This activity addresses a common misconception young students have: that most fossils displayed in science museums belong to dinosaurs! Students will distinguish fossils as dinosaurs or non-dinosaurs using visible traits, drawings and information from museum labels.
Students will compare extinct mammoths and modern-day elephants by listing the differences and similarities between their appearances, diets, habitats, ranges and behaviors. They will closely observe the teeth of a mammoth, mastodon and gomphothere and relate their structure to the animals’ diets.
Students will observe an ecosystem on display, identify the predator/prey relationships among species, categorize animals as producers, consumers, carnivores, herbivores or omnivores, create a food web for the ecosystem and predict the effects of changes in the environment caused by living organisms, including humans.
Texas Science & Natural History Museum supports educators by offering a variety of professional development opportunities for formal and informal educators. All programs are free and provide TEA-approved CPE credit. For more information regarding professional development events contact TMMeducation@austin.utexas.edu.
Volunteer at the Museum
Are you passionate about informal science education?

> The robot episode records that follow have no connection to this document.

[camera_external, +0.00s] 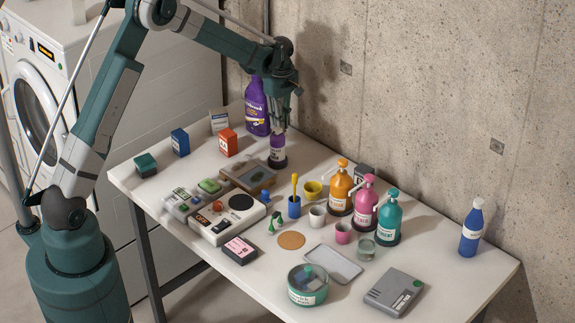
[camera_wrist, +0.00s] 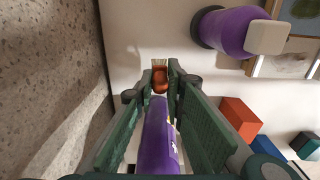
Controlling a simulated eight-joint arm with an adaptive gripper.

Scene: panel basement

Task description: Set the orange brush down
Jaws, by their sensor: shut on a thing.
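In the wrist view the orange brush (camera_wrist: 160,83), with pale bristles pointing away, is between the fingertips of my gripper (camera_wrist: 160,75), which is shut on it. In the external view my gripper (camera_external: 279,120) is at the far side of the table, just above the small purple bottle; I cannot make out the brush there. The white tabletop (camera_external: 150,183) is below. I cannot tell whether the brush touches it.
A tall purple bottle (camera_external: 256,110) stands close by the gripper; in the wrist view a purple bottle (camera_wrist: 157,140) shows between the fingers. The small purple bottle (camera_external: 278,152) and a framed tray (camera_external: 236,172) are near. Orange (camera_external: 227,143) and blue (camera_external: 180,143) boxes stand left. The concrete wall is behind.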

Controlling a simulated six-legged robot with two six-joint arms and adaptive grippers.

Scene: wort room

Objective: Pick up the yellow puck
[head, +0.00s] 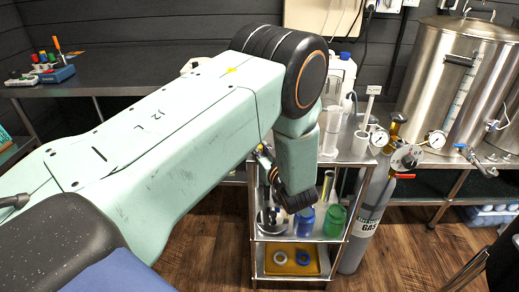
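I cannot make out a yellow puck in the head view. A yellow tray (313,268) lies on the low shelf of the metal rack. In it are a pale ring-shaped piece (280,257) and a blue round piece (303,257). My left arm comes in from the left and bends down in front of the rack. Dark parts at its lower end (270,183) seem to be my left gripper, but its fingers cannot be made out. My right gripper is not in view.
The rack's middle shelf (317,232) holds blue and green bottles and a metal bowl. A grey gas cylinder (371,205) stands to its right. A steel kettle (452,80) is on the right bench.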

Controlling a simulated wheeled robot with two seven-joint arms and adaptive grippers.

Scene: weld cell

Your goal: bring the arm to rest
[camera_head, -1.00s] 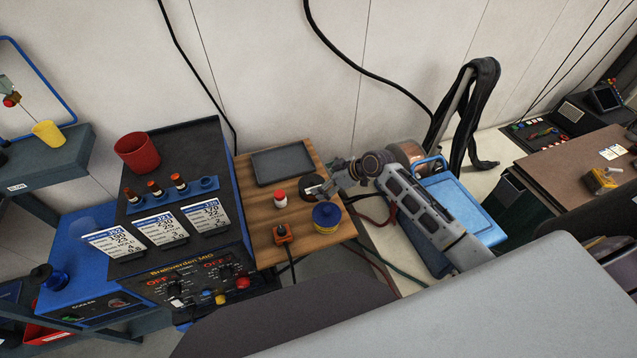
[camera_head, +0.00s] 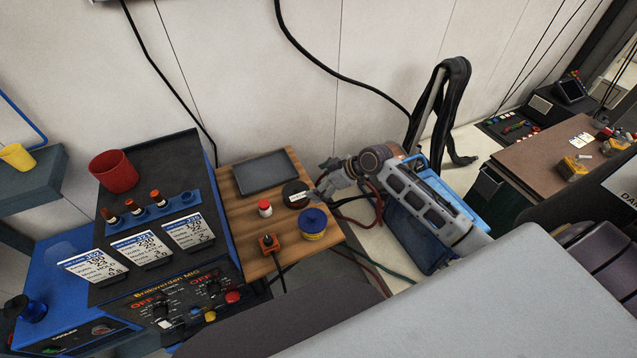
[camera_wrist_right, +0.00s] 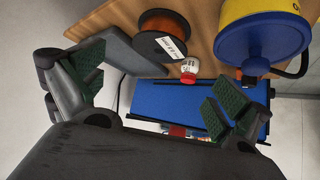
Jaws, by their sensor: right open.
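My right gripper (camera_head: 328,182) is open and empty. In the head view it hangs by the right edge of the wooden board (camera_head: 236,206), beside a dark spool with a white label (camera_head: 295,187). In the right wrist view the open fingers (camera_wrist_right: 152,95) show with nothing between their pads; the spool (camera_wrist_right: 168,22) lies beyond them, its orange winding showing. My right arm reaches in from the lower right. My left gripper is not in view.
The board also holds a grey tray (camera_head: 265,173), a red-capped white bottle (camera_head: 264,208), a blue-and-yellow tin (camera_head: 313,222) and an orange plug (camera_head: 269,242). The welding machine (camera_head: 152,226) with a red cup (camera_head: 114,172) stands left. Cables hang right of the board.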

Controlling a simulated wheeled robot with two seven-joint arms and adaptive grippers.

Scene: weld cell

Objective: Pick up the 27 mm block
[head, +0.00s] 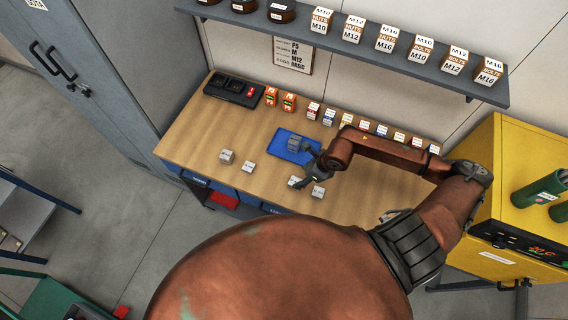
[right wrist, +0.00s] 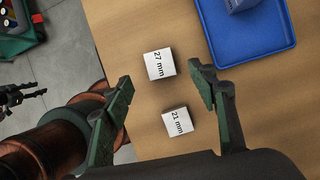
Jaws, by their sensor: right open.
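The 27 mm block (right wrist: 159,64) is a small white block lying label up on the wooden table in the right wrist view. In the head view it appears as the left block (head: 294,182) of a pair by the front edge, partly behind my gripper; its label is unreadable there. My right gripper (head: 312,173) is open above the table, near this pair. In the right wrist view its fingers (right wrist: 160,88) stand apart and hold nothing; the 27 mm block shows beyond their tips. A dark claw-like shape (right wrist: 20,96), possibly my left gripper, shows at the left edge.
A 21 mm block (right wrist: 177,122) lies close by the 27 mm block. A blue tray (right wrist: 218,50) holding a grey block lies behind. Two more blocks (head: 227,156) (head: 248,167) lie further left. Small labelled boxes line the back. A yellow cabinet (head: 515,150) stands right.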

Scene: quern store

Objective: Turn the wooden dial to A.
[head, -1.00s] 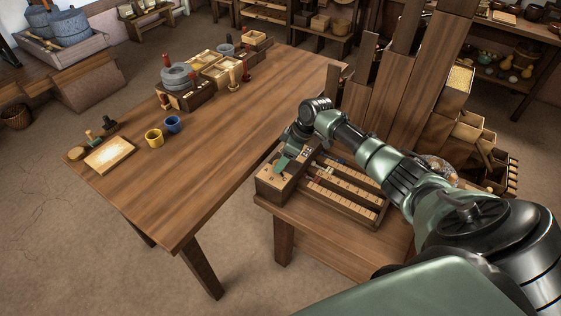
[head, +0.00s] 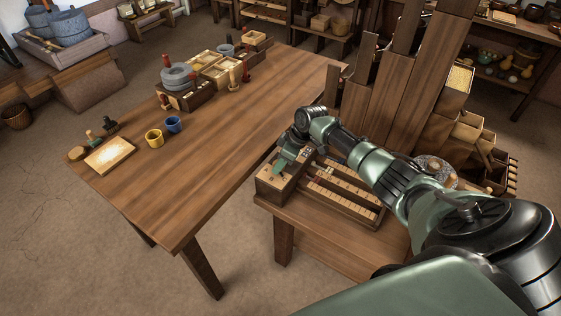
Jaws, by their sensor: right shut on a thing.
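My right gripper (head: 281,167) points down onto the top of a wooden box (head: 268,192) at the left end of a slotted wooden unit (head: 340,195). It is shut on the wooden dial there, which the gripper hides almost wholly. Small dark marks show on the box top around it, too small to read, so I cannot tell which letter the dial points to. My left gripper is not in view.
The unit stands on a low wooden bench (head: 292,226) beside a long table (head: 215,150). Tall boards (head: 372,110) rise behind my arm. The table's middle is clear.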

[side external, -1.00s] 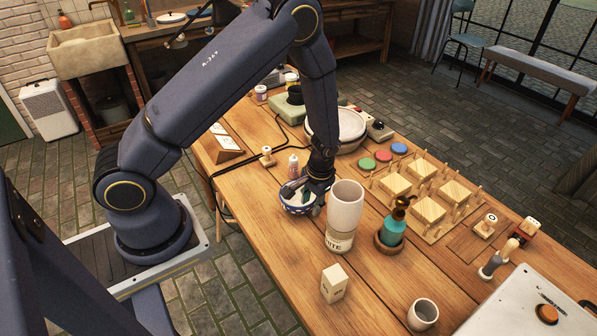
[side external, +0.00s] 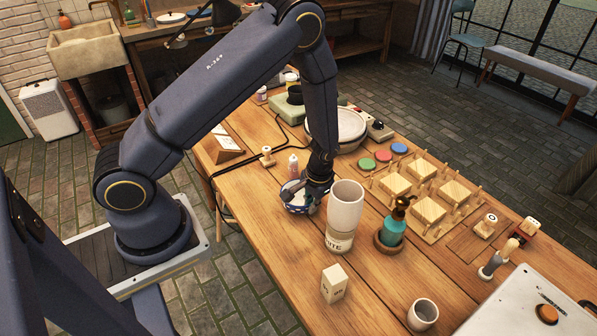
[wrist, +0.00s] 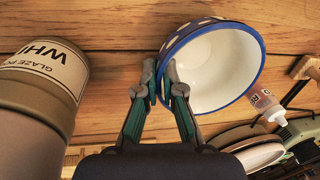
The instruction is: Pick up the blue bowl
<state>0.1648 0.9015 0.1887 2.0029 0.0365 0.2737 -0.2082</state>
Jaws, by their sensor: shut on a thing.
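The blue bowl (side external: 296,196) has a blue outside with white marks, a blue rim and a white inside. In the side external view my gripper (side external: 312,204) is at its right side and covers part of it. In the wrist view the bowl (wrist: 222,70) is in front of the gripper, its open side towards the camera. My gripper (wrist: 163,85) is shut on the bowl's near left rim, with one finger inside and one outside. Whether the bowl is clear of the table is hard to tell.
A tall white cup stands on a glaze jar (side external: 340,240) close to the right of my gripper. A teal pump bottle (side external: 392,230) is beyond it. A small bottle (side external: 293,166) stands behind the bowl. The table (side external: 270,250) is bare in front of the bowl.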

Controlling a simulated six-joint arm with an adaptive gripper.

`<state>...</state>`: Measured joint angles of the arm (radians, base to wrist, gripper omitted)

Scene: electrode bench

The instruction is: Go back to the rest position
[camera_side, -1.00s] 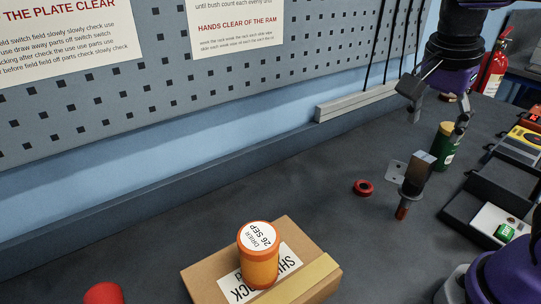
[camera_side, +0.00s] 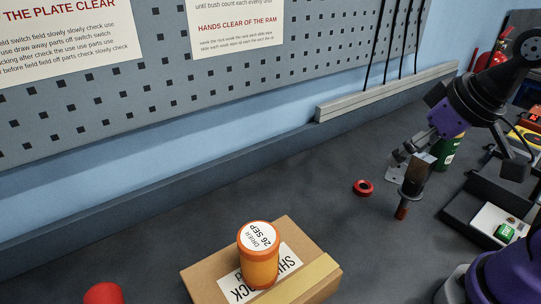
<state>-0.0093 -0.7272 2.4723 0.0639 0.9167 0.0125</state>
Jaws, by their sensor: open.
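My gripper (camera_side: 458,160) is at the right of the side view, below the dark and purple wrist, tilted down to the left. Its fingers are spread apart, and I see nothing between them that it holds. One finger is close to the upright dark part with a copper-coloured lower end (camera_side: 403,211) in the picture; I cannot tell whether they touch. The other finger is over the dark tray (camera_side: 465,215). No marker for a rest position shows.
A green canister (camera_side: 447,152) stands behind the gripper, partly hidden. A red ring (camera_side: 363,187) lies on the bench. An orange jar (camera_side: 259,262) stands on a cardboard box (camera_side: 208,276) in front. The pegboard wall (camera_side: 150,100) bounds the back.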

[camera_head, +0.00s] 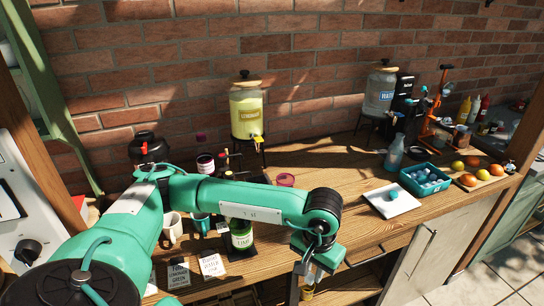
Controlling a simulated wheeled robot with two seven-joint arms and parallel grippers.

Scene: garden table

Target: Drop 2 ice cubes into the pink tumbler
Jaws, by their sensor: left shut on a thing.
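The pink tumbler (286,180) stands on the wooden counter behind my left forearm; its rim shows and its lower part is partly hidden by the arm. A teal bin (423,191) on the right holds several pale blue pieces that look like ice cubes (428,177). One pale blue piece (392,196) lies on a white square plate (391,203) in front of the bin. My left gripper (308,272) points down near the counter's front edge, right of and in front of the tumbler. My right gripper is not in view.
A lemonade dispenser (246,112) and a water dispenser (380,92) stand along the brick wall. Mugs, a green-labelled jar (241,239) and small signs (212,266) crowd around my left arm.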

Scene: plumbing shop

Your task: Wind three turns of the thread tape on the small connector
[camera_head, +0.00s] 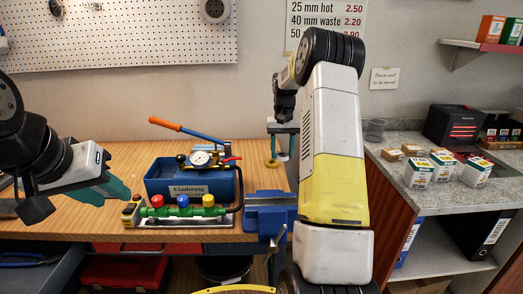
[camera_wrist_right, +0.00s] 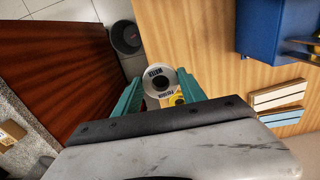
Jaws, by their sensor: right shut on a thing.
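My right gripper (camera_head: 283,142) hangs over the right end of the wooden bench, teal fingers pointing down. In the right wrist view, my right gripper (camera_wrist_right: 160,88) is shut on a white roll of thread tape (camera_wrist_right: 153,73) with dark lettering. A small yellow, brass-like piece (camera_wrist_right: 173,98) shows beside the roll; a brass ring-like piece (camera_head: 271,163) is just below the fingers in the head view. I cannot tell whether either is the small connector. My left gripper (camera_head: 118,190) is low over the bench at left; its finger gap is unclear.
A blue box (camera_head: 190,188) carries a gauge and an orange-handled lever. A blue vise (camera_head: 268,213) is at the bench edge. Small boxes (camera_head: 418,172) stand on the right counter.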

Volunteers on the Education team are called Gallery Guides. Gallery Guides interpret up-to-date and engaging scientific information to visitors to the museum's exhibit galleries, lead guided tours, participate in museum events, provide identifications of local fossils and ensure the exhibit components are not mishandled or damaged. Join us by applying to be a Gallery Guide. Please send your resume to TMMeducation@austin.utexas.edu and complete the application form.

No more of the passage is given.